The exercise> Search the data for the word "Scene" and copy every line where it occurs.

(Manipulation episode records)
_____

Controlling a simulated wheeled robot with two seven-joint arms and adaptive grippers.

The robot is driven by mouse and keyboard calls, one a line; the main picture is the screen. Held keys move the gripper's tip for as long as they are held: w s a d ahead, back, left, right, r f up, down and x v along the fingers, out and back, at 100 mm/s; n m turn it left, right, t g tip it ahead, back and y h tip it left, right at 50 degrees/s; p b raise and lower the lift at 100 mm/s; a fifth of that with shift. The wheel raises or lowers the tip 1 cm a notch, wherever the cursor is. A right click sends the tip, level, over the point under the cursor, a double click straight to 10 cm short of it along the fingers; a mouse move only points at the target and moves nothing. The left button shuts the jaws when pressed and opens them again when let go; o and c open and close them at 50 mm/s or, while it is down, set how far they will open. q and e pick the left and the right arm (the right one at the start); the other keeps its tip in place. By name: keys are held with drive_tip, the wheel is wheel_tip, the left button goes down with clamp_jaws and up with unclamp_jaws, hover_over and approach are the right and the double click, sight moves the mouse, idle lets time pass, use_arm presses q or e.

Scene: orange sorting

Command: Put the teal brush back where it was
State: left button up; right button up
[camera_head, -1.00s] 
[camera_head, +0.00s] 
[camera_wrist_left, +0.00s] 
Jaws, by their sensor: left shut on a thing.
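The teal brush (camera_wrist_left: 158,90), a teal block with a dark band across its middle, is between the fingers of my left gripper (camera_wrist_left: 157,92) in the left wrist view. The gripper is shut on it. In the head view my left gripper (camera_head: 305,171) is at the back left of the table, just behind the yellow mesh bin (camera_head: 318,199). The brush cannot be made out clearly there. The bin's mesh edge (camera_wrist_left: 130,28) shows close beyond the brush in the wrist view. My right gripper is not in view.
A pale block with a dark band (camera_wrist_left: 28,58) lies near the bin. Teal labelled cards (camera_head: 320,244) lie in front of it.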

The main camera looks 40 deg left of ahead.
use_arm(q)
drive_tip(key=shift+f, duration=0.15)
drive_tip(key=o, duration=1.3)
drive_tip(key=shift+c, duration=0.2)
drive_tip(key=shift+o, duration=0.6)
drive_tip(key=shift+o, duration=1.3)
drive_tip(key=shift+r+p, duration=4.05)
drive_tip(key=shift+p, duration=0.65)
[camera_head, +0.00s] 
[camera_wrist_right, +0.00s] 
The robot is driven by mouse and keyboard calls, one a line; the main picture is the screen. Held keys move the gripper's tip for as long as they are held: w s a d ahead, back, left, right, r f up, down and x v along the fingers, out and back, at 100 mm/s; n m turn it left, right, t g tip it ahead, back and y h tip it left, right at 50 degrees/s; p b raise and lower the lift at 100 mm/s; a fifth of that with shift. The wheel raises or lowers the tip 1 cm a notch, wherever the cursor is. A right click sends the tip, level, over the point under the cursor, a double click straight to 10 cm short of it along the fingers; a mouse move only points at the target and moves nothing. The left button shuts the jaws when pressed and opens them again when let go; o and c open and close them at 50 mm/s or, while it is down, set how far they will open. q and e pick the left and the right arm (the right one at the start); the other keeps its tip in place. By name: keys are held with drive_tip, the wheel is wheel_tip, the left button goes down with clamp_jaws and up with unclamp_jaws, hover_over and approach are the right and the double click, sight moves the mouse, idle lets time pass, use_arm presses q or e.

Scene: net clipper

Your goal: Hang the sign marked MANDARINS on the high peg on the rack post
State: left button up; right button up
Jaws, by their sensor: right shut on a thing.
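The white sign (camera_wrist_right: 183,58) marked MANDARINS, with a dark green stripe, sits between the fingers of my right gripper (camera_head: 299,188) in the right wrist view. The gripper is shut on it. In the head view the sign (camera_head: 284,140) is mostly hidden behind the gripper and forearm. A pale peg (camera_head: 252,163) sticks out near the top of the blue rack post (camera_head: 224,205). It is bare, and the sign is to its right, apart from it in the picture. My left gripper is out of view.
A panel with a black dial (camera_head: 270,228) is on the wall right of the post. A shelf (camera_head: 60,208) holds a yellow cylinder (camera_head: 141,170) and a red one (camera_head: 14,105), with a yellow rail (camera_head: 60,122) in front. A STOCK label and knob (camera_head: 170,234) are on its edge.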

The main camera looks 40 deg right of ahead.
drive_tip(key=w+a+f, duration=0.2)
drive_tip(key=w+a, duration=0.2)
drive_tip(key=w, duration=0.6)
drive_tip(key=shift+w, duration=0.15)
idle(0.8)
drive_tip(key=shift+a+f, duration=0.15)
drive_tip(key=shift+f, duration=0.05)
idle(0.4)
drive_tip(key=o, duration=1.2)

_____

Written answer>
Scene: orange sorting
Scene: net clipper

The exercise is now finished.